When the president is acting like some kind of internet troll, some kind of Klansman with access to an AI machine, he discredits everything that his administration is doing that looks like something that another administration might also do. He ratifies every allegation of every critic of that administration, of every critic of the Supreme Court, of every critic of anyone who has ever held out for equal treatment under law by saying, You know what? The president is obviously motivated by racial animus. He’s overseeing these acts of racial profiling by a paramilitary force that is masked and poorly trained and poorly led; and that is apprehending people because they don’t like the way their accent sounds, they don’t like the look of their face, and sending them to prisons, where they’re held without due process for weeks and months; that is sending children under the age of 10 to similar kinds of camps—in every way that this administration tries to prove that it is indeed motivated by the worst, ugliest, most primitive kinds of prejudice. And then it asks Americans to trust it as it dismantles outdated correctives to the prejudices of the past. This isn’t sustainable either.

If you are going to attain equal justice, you have to do it by treating people equally; I believe that.

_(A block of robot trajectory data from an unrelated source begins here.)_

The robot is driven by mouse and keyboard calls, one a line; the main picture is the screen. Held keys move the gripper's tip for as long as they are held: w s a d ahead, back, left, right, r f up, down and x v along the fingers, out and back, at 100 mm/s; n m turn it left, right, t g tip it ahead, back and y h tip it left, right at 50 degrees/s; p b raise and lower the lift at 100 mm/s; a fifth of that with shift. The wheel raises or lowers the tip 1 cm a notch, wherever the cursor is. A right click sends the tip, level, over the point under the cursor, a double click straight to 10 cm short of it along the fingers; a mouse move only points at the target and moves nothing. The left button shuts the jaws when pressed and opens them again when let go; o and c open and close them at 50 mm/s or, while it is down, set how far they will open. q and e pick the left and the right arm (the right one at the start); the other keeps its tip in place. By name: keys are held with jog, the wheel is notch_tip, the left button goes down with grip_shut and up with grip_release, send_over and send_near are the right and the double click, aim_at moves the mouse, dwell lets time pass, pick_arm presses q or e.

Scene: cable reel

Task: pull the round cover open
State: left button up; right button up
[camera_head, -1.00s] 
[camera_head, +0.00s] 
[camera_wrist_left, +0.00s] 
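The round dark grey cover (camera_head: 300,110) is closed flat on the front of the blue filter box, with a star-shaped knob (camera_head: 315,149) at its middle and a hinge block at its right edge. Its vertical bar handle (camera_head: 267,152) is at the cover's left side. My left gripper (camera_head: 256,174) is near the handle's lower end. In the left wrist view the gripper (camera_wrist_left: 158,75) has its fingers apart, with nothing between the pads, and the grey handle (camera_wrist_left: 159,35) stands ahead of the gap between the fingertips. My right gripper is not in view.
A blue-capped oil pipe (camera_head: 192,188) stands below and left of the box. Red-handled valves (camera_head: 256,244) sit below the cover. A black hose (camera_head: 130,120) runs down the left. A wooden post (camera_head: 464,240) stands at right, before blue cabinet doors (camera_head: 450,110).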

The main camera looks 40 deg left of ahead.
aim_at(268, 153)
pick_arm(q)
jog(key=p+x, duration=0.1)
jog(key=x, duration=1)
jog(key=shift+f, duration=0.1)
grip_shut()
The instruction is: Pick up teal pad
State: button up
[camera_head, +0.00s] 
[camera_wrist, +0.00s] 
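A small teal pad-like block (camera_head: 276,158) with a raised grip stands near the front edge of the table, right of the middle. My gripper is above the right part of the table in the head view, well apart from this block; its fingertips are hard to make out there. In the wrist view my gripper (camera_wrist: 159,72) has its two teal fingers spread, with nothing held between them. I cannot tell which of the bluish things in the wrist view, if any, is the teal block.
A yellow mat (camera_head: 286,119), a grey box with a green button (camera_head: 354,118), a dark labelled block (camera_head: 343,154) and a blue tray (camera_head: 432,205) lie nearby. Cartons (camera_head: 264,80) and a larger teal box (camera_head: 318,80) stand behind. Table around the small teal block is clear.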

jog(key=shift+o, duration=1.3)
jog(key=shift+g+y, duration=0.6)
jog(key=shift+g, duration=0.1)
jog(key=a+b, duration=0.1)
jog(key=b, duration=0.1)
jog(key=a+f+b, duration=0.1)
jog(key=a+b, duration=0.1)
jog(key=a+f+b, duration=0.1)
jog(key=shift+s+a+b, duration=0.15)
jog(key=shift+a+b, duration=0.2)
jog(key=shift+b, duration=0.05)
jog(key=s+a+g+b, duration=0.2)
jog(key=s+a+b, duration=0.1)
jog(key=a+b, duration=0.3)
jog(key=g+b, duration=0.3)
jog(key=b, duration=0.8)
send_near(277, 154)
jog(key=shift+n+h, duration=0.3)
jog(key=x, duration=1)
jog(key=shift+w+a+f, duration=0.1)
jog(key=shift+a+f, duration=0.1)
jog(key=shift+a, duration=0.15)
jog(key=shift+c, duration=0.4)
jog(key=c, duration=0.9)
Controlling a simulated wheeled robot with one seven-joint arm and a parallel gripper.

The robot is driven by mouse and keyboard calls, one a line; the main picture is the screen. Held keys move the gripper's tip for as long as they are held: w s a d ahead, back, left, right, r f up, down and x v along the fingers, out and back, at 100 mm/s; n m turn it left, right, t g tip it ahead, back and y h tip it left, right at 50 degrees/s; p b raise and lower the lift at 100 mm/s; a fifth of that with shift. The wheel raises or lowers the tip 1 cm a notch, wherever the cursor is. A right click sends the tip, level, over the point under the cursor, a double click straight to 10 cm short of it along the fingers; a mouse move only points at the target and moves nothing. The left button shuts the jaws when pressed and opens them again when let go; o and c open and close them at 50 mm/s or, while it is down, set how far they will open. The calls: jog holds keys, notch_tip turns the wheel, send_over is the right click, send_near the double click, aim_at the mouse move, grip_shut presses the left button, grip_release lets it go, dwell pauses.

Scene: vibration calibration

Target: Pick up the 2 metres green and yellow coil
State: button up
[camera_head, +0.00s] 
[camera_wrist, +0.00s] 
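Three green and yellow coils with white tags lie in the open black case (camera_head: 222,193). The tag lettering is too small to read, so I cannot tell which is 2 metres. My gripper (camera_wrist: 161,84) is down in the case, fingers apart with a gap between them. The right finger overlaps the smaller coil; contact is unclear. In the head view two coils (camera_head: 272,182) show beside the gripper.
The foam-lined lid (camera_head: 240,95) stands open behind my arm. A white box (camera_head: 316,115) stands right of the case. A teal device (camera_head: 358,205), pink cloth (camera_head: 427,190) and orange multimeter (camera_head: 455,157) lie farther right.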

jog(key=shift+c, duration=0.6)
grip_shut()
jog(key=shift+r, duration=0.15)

I think the Supreme Court, its decisions on these matters have been broadly correct. I think it’s going in the right direction. And I think that the critiques of past diversity programs, maybe they were not as powerful at the beginning as they are at the end, but by the 2020s, they remain very powerful. And there are 93 million people to whom all of this has to seem oppressive, unfair, and none of their concern. But if we’re going to get from here to there, we can’t be poisoned by the kind of talk that comes off the president’s social-media page and comes from the lips of the people around him. The people who lead the government must be seen to be just for anyone to believe in the justice of what they do.